Support for Mortgage Interest changes risk increasing repossessions

In recent weeks a number of constituents have contacted me about changes the Government is making to the support it offers to people on low incomes to help maintain the interest element of their mortgage.

Since 2010, the Government has already more tightly targeted Support for Mortgage Interest (SMI) on a number of occasions, for example by introducing an upper cap on the interest payable, and increasing the waiting time from 13 weeks to 39 weeks.

The Government is now moving forward with plans that tackle its long held suspicion and dislike of SMI by scrapping it completely and replacing the benefit with a state-backed loan.

It's never been a benefit that has paid off the capital part of mortgage loans, simply one that pays some of the interest, in order to try and prevent people at risk of repossession from losing their homes.

The Government has made clear that the people most likely to be impacted by the change are those in retirement, saying that: 'In 1948, it was very unusual for people to take mortgages into retirement. However, now almost half of SMI recipients are pensioners, many of whom are likely to receive SMI for significant periods into their retirement.’

Pushing pensioners into hardship, and placing more at risk of repossession is particularly cruel.

One of the constituents I’ve been contacted by explained that she has lived in her home for decades. She paid her mortgage without any difficulty until she became unwell. Now retired and registered disabled, my constituent has been reliant on SMI to stave off repossession.

With SMI not being enough to pay the interest payment on her mortgage each month, arrears have still accrued. All that replacing SMI with a state-backed loan will do, is eat into any remaining equity she has in her property, so that when she is repossessed, or has to sell up, she will have little or no equity left.

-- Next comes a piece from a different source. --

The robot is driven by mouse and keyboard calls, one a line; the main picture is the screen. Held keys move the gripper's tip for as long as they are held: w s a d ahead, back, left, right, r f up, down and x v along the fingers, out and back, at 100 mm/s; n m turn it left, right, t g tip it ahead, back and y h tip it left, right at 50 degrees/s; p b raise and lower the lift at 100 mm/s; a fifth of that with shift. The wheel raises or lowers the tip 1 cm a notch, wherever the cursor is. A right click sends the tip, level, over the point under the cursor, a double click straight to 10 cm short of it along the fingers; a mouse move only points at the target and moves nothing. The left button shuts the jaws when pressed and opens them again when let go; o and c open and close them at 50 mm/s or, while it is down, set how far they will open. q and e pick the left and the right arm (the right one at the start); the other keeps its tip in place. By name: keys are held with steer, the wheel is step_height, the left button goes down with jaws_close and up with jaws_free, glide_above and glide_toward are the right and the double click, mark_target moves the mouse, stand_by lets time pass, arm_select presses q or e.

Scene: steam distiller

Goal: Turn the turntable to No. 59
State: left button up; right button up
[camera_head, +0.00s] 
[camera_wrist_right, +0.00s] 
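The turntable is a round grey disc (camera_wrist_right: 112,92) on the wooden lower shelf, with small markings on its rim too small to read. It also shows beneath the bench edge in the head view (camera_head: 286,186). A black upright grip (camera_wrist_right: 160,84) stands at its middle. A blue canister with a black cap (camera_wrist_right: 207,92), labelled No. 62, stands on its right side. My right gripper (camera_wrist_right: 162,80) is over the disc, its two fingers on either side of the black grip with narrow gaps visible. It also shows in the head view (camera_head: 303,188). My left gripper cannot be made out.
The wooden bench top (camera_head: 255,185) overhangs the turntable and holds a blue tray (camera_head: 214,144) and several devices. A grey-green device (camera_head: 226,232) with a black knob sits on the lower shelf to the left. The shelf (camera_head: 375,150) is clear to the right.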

Instead of the Government paying the approx. £100 per month it does now for SMI, my constituent will need to move to rented accommodation and claim Housing Benefit – which pays £153.02 per week based on the current Local Housing Allowance for a one bed property in Brighton and Hove.

Not only is scrapping SMI and introducing the new loan cruel, in my constituent’s case, the figures just don’t add up either.  Instead of paying about £1,200 each year, the DWP would need to fork out almost £8,000.

Like so many government changes it's a short-sighted move, and rather than make any real savings, it will shift the costs and burden elsewhere.

With the government awarding the SMI loan contract to the private company Serco, I also have serious questions about the Government's motives for the change.

A state-backed second mortgage, being administered on their behalf by a private company, should be ringing serious alarm bells.

The government has justified the change by saying: “Changing this help from a benefit into a loan is intended to ensure that owner-occupier claimants continue to be protected from the risk of having their homes repossessed whilst providing increased fairness to taxpayers, many of whom cannot afford to buy a home of their own.”

I agree that it is a scandal that so many people are unable to buy a home of their own. Yet when they are able to, let’s try and keep them there. Needlessly falling off, or being pushed off, the housing ladder simply because of illness or hardship, is not the answer.

Like so many other changes introduced by the Government, when communicating their flimsy reasons for removing support, they are deliberately pitting people against each other to dilute the criticism the proposals receive.

I will continue to challenge the Government on the SMI changes, and their welfare reform agenda, including the lack of information in the public domain about the shape of the loans that Serco will administer.